* **Written exercise**
Reproduce each line of the listing exactly.

--- BEGIN Data to process ---

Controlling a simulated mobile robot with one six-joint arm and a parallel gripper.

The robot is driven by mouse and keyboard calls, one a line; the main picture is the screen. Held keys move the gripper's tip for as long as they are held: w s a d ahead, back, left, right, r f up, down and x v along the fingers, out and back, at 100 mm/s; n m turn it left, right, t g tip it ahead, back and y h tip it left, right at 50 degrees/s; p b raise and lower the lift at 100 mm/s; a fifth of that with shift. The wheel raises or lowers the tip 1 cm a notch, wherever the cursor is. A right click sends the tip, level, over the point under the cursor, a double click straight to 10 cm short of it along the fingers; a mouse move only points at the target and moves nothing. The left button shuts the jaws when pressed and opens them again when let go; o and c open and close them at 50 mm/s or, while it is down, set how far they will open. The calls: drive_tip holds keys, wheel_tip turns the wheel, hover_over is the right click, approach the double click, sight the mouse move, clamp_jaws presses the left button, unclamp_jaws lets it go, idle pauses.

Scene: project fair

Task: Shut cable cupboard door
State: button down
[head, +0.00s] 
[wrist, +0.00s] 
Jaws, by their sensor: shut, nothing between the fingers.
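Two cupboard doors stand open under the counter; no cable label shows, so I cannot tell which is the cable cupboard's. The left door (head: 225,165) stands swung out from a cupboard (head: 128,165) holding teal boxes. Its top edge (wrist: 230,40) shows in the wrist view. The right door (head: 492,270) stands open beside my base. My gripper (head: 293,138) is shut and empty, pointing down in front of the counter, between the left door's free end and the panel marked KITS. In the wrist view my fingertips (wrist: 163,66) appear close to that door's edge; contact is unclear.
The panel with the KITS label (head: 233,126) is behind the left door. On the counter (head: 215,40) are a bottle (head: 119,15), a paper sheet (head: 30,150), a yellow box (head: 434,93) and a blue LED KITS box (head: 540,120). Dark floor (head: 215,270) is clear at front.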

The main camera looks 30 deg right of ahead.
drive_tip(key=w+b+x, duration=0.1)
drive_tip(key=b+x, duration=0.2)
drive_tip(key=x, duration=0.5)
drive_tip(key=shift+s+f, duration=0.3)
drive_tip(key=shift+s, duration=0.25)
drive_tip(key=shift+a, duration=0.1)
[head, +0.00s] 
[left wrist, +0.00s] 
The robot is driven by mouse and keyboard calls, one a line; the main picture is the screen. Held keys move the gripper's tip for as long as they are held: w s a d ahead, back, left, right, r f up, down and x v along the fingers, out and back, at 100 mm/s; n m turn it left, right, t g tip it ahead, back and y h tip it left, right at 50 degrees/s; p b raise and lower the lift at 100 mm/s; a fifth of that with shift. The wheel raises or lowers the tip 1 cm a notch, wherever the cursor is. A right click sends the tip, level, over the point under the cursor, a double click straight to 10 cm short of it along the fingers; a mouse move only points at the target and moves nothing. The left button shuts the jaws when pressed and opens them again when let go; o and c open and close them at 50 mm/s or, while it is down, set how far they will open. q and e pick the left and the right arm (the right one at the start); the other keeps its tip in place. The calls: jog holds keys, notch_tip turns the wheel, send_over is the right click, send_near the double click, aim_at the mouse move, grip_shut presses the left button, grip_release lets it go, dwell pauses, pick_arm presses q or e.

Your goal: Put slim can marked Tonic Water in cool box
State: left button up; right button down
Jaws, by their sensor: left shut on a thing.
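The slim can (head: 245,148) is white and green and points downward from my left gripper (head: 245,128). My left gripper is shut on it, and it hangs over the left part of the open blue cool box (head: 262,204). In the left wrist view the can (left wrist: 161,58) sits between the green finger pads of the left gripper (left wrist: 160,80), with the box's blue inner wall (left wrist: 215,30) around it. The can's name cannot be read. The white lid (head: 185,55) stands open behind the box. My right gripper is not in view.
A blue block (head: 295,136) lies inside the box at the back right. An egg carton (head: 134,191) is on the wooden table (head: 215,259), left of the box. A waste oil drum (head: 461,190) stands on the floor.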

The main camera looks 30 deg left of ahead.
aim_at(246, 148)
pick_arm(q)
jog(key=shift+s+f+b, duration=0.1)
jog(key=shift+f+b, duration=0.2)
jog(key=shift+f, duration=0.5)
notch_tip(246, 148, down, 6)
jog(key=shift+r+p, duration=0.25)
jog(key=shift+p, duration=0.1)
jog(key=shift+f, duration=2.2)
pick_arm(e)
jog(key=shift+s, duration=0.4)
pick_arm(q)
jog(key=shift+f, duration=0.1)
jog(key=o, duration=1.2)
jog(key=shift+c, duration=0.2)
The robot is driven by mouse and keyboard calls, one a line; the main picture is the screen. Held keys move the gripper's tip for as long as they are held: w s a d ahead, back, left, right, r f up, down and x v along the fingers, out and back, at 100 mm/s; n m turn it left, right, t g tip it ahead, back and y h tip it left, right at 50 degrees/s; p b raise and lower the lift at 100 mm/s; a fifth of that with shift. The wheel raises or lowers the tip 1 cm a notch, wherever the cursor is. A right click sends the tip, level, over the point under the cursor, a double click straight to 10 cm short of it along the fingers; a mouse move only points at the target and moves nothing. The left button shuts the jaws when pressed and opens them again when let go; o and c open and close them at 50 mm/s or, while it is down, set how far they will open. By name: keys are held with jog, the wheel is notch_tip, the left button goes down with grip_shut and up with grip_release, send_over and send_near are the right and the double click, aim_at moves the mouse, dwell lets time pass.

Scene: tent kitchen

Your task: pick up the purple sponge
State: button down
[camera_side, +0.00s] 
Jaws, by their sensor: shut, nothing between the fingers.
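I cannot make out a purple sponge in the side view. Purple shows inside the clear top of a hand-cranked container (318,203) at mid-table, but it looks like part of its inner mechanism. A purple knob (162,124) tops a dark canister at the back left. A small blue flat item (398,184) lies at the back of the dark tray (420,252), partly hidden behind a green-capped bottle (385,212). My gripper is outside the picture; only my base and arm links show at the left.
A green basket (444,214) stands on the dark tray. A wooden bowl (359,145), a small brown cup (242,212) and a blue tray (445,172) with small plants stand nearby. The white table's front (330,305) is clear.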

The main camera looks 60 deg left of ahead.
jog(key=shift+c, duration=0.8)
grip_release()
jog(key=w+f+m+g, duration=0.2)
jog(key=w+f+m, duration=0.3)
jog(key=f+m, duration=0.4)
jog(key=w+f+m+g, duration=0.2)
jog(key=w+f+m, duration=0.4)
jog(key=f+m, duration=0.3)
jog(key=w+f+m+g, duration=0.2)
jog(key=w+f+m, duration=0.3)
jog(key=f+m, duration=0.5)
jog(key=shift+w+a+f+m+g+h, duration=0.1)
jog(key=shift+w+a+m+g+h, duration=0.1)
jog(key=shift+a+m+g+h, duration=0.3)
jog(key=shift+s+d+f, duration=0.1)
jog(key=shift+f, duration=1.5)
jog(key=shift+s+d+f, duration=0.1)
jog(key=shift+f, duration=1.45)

--- END Data to process ---

* **Complete answer**
Controlling a simulated mobile robot with one six-joint arm and a parallel gripper.

The robot is driven by mouse and keyboard calls, one a line; the main picture is the screen. Held keys move the gripper's tip for as long as they are held: w s a d ahead, back, left, right, r f up, down and x v along the fingers, out and back, at 100 mm/s; n m turn it left, right, t g tip it ahead, back and y h tip it left, right at 50 degrees/s; p b raise and lower the lift at 100 mm/s; a fifth of that with shift. The wheel raises or lowers the tip 1 cm a notch, wherever the cursor is. A right click sends the tip, level, over the point under the cursor, a double click straight to 10 cm short of it along the fingers; a mouse move only points at the target and moves nothing. The left button shuts the jaws when pressed and opens them again when let go; o and c open and close them at 50 mm/s or, while it is down, set how far they will open. The calls: drive_tip holds keys, wheel_tip turns the wheel, hover_over is the right click, approach the double click, sight the mouse move, clamp_jaws presses the left button, unclamp_jaws lets it go, idle pauses.

Scene: project fair

Task: Shut cable cupboard door
State: button down
[head, +0.00s] 
[wrist, +0.00s] 
Jaws, by their sensor: shut, nothing between the fingers.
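Two cupboard doors stand open under the counter; no cable label shows, so I cannot tell which is the cable cupboard's. The left door (head: 225,165) stands swung out from a cupboard (head: 128,165) holding teal boxes. Its top edge (wrist: 230,40) shows in the wrist view. The right door (head: 492,270) stands open beside my base. My gripper (head: 293,138) is shut and empty, pointing down in front of the counter, between the left door's free end and the panel marked KITS. In the wrist view my fingertips (wrist: 163,66) appear close to that door's edge; contact is unclear.
The panel with the KITS label (head: 233,126) is behind the left door. On the counter (head: 215,40) are a bottle (head: 119,15), a paper sheet (head: 30,150), a yellow box (head: 434,93) and a blue LED KITS box (head: 540,120). Dark floor (head: 215,270) is clear at front.

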The main camera looks 30 deg right of ahead.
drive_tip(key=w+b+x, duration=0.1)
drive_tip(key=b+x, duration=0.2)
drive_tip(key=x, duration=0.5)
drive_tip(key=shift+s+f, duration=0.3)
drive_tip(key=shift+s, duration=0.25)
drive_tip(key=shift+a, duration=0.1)
[head, +0.00s] 
[left wrist, +0.00s] 
The robot is driven by mouse and keyboard calls, one a line; the main picture is the screen. Held keys move the gripper's tip for as long as they are held: w s a d ahead, back, left, right, r f up, down and x v along the fingers, out and back, at 100 mm/s; n m turn it left, right, t g tip it ahead, back and y h tip it left, right at 50 degrees/s; p b raise and lower the lift at 100 mm/s; a fifth of that with shift. The wheel raises or lowers the tip 1 cm a notch, wherever the cursor is. A right click sends the tip, level, over the point under the cursor, a double click straight to 10 cm short of it along the fingers; a mouse move only points at the target and moves nothing. The left button shuts the jaws when pressed and opens them again when let go; o and c open and close them at 50 mm/s or, while it is down, set how far they will open. q and e pick the left and the right arm (the right one at the start); the other keeps its tip in place. The calls: jog holds keys, notch_tip turns the wheel, send_over is the right click, send_near the double click, aim_at the mouse move, grip_shut presses the left button, grip_release lets it go, dwell pauses, pick_arm presses q or e.

Your goal: Put slim can marked Tonic Water in cool box
State: left button up; right button down
Jaws, by their sensor: left shut on a thing.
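The slim can (head: 245,148) is white and green and points downward from my left gripper (head: 245,128). My left gripper is shut on it, and it hangs over the left part of the open blue cool box (head: 262,204). In the left wrist view the can (left wrist: 161,58) sits between the green finger pads of the left gripper (left wrist: 160,80), with the box's blue inner wall (left wrist: 215,30) around it. The can's name cannot be read. The white lid (head: 185,55) stands open behind the box. My right gripper is not in view.
A blue block (head: 295,136) lies inside the box at the back right. An egg carton (head: 134,191) is on the wooden table (head: 215,259), left of the box. A waste oil drum (head: 461,190) stands on the floor.

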The main camera looks 30 deg left of ahead.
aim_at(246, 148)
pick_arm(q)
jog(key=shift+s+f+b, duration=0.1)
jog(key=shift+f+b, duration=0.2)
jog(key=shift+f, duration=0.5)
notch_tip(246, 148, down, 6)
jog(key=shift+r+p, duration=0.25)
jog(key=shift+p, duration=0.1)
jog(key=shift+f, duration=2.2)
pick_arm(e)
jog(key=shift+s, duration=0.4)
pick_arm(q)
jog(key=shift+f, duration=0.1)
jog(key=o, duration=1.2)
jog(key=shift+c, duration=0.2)
The robot is driven by mouse and keyboard calls, one a line; the main picture is the screen. Held keys move the gripper's tip for as long as they are held: w s a d ahead, back, left, right, r f up, down and x v along the fingers, out and back, at 100 mm/s; n m turn it left, right, t g tip it ahead, back and y h tip it left, right at 50 degrees/s; p b raise and lower the lift at 100 mm/s; a fifth of that with shift. The wheel raises or lowers the tip 1 cm a notch, wherever the cursor is. A right click sends the tip, level, over the point under the cursor, a double click straight to 10 cm short of it along the fingers; a mouse move only points at the target and moves nothing. The left button shuts the jaws when pressed and opens them again when let go; o and c open and close them at 50 mm/s or, while it is down, set how far they will open. By name: keys are held with jog, the wheel is notch_tip, the left button goes down with grip_shut and up with grip_release, send_over and send_near are the right and the double click, aim_at moves the mouse, dwell lets time pass.

Scene: tent kitchen

Your task: pick up the purple sponge
State: button down
[camera_side, +0.00s] 
Jaws, by their sensor: shut, nothing between the fingers.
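I cannot make out a purple sponge in the side view. Purple shows inside the clear top of a hand-cranked container (318,203) at mid-table, but it looks like part of its inner mechanism. A purple knob (162,124) tops a dark canister at the back left. A small blue flat item (398,184) lies at the back of the dark tray (420,252), partly hidden behind a green-capped bottle (385,212). My gripper is outside the picture; only my base and arm links show at the left.
A green basket (444,214) stands on the dark tray. A wooden bowl (359,145), a small brown cup (242,212) and a blue tray (445,172) with small plants stand nearby. The white table's front (330,305) is clear.

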The main camera looks 60 deg left of ahead.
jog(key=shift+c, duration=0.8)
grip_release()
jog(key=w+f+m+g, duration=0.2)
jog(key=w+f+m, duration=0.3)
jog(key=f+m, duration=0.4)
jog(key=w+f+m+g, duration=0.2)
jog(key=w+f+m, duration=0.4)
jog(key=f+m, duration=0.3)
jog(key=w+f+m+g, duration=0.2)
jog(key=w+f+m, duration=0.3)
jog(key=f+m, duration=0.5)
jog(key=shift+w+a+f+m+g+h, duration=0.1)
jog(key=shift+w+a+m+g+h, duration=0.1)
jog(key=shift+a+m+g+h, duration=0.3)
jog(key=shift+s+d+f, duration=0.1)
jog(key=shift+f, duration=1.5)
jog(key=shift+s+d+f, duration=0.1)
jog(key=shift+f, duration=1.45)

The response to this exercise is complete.